Copy each line of the entries beneath that contains the word "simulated".

### Records supplied ###

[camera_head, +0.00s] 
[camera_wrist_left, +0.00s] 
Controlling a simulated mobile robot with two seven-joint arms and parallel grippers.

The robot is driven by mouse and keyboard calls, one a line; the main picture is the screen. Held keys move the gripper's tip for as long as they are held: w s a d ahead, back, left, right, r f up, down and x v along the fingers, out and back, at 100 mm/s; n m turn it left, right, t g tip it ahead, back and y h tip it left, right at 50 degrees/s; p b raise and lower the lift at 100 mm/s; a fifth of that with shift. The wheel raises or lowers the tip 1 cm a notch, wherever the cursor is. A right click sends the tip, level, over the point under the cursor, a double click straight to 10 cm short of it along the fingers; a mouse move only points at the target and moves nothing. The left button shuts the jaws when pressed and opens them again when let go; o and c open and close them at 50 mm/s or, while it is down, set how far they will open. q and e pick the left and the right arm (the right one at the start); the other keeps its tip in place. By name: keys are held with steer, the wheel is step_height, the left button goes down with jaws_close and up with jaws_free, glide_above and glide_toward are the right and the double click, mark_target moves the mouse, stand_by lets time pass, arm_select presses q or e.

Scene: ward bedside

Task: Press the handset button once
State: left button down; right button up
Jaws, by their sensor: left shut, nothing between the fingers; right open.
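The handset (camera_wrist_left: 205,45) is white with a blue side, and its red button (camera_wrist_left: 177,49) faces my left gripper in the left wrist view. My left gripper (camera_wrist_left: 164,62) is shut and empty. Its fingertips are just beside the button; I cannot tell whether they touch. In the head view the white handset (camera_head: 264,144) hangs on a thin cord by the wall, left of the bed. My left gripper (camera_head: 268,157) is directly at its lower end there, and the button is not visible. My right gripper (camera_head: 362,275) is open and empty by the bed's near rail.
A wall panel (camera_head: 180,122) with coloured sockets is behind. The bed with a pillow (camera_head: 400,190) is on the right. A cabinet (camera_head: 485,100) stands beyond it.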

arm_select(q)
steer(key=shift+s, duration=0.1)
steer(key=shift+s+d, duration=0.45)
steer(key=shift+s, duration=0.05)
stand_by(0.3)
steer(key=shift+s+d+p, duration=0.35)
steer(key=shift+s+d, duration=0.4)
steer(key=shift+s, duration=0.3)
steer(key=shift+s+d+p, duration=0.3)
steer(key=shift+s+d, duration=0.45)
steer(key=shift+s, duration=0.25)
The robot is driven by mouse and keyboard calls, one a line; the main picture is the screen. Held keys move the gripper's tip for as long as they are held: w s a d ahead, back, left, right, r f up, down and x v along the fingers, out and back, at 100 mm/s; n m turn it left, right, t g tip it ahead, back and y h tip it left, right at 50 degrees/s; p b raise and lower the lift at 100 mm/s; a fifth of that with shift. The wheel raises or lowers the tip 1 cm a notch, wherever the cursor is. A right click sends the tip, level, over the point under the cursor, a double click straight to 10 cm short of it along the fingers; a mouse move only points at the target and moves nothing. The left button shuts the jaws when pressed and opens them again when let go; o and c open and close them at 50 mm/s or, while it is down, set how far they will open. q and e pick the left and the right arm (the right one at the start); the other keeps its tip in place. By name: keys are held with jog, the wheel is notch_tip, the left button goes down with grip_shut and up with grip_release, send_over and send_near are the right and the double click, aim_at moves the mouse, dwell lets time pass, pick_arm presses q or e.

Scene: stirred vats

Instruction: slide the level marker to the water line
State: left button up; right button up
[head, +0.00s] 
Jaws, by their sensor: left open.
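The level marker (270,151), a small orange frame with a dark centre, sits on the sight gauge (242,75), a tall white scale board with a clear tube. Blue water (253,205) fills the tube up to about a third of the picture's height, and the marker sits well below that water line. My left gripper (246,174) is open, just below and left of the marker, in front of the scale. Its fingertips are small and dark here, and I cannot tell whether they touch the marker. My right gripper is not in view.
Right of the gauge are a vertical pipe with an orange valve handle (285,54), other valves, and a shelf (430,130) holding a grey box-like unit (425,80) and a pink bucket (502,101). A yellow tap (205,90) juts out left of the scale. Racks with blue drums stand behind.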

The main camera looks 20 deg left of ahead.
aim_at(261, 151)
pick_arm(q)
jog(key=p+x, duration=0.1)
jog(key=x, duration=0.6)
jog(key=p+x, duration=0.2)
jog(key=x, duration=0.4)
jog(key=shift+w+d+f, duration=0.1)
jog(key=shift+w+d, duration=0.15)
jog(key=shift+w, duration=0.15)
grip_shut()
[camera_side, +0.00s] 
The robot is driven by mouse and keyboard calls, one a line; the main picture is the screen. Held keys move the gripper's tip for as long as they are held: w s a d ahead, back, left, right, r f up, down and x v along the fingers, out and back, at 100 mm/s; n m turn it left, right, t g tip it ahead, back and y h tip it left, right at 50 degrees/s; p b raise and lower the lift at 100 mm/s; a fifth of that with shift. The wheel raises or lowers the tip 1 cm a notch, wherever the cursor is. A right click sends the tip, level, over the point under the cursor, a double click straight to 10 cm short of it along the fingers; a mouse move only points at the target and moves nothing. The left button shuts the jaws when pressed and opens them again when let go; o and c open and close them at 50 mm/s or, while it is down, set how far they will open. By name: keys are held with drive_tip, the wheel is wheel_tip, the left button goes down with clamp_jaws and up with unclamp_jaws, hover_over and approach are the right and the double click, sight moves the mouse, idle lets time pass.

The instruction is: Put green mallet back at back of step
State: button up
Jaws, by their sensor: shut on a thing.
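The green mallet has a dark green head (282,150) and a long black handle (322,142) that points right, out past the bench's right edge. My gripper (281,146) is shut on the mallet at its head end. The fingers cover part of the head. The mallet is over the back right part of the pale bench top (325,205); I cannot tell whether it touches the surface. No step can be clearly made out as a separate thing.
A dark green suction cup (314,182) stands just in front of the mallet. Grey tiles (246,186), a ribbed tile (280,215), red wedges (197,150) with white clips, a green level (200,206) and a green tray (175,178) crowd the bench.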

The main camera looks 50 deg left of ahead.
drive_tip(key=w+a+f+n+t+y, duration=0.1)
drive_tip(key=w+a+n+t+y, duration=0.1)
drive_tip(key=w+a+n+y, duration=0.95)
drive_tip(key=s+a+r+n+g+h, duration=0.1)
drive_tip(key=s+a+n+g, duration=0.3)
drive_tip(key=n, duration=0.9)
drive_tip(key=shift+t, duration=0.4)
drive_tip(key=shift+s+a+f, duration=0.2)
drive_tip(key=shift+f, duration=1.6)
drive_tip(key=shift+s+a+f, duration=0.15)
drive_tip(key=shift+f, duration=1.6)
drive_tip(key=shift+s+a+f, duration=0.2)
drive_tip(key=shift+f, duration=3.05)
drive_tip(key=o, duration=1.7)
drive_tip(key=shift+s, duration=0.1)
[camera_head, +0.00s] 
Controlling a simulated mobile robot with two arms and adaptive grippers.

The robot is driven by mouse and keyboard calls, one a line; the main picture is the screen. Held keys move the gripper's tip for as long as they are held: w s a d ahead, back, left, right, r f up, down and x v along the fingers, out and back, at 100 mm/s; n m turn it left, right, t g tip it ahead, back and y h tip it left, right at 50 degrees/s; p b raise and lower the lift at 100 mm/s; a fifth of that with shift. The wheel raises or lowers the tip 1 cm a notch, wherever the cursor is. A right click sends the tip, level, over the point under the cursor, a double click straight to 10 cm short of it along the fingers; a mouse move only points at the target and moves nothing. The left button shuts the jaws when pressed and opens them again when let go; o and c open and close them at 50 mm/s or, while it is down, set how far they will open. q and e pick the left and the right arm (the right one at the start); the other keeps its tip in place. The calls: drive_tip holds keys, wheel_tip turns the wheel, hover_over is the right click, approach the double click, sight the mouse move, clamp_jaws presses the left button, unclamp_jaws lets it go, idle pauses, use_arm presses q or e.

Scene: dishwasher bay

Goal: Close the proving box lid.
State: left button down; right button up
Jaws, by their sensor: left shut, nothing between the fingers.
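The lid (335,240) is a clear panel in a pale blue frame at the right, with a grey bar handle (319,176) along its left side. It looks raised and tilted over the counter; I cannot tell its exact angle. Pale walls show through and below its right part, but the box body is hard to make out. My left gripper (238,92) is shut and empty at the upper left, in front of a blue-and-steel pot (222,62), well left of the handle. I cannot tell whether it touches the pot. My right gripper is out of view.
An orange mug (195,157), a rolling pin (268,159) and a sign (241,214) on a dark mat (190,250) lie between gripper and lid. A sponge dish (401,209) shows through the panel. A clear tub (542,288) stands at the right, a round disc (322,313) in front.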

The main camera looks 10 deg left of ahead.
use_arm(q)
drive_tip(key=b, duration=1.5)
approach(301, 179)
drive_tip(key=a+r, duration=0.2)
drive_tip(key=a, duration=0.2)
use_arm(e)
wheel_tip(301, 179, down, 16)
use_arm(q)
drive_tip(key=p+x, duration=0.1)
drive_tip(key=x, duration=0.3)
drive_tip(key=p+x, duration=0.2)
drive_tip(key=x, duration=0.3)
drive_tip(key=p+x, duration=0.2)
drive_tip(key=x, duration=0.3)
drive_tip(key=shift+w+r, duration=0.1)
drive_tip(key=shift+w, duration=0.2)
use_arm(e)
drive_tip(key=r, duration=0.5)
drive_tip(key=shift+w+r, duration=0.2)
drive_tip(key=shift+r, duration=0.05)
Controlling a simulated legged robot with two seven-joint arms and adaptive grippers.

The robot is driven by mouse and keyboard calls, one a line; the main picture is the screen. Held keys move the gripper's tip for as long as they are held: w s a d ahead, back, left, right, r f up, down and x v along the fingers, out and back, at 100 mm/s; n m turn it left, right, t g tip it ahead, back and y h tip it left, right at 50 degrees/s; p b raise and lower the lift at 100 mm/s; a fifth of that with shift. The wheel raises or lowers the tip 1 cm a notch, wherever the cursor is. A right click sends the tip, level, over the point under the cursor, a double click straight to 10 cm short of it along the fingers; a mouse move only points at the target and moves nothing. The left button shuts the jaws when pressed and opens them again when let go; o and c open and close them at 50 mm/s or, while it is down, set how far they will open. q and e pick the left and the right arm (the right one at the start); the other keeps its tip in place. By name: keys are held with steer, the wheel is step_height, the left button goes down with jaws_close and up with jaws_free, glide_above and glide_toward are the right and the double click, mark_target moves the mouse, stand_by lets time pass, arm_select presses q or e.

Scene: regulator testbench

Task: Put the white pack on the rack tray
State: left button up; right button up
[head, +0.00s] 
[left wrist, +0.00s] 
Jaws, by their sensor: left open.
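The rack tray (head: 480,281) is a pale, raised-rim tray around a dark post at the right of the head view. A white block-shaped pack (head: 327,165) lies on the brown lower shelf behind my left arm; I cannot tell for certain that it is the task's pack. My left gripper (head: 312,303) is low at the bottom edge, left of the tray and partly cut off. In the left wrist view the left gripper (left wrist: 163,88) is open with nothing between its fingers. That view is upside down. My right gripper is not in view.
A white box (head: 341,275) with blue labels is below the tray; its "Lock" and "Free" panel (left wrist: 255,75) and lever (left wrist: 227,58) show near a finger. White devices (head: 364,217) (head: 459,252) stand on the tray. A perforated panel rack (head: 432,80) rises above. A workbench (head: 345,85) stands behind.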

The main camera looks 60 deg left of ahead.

###

* Worked solution *
Controlling a simulated mobile robot with two seven-joint arms and parallel grippers.
Controlling a simulated mobile robot with two arms and adaptive grippers.
Controlling a simulated legged robot with two seven-joint arms and adaptive grippers.

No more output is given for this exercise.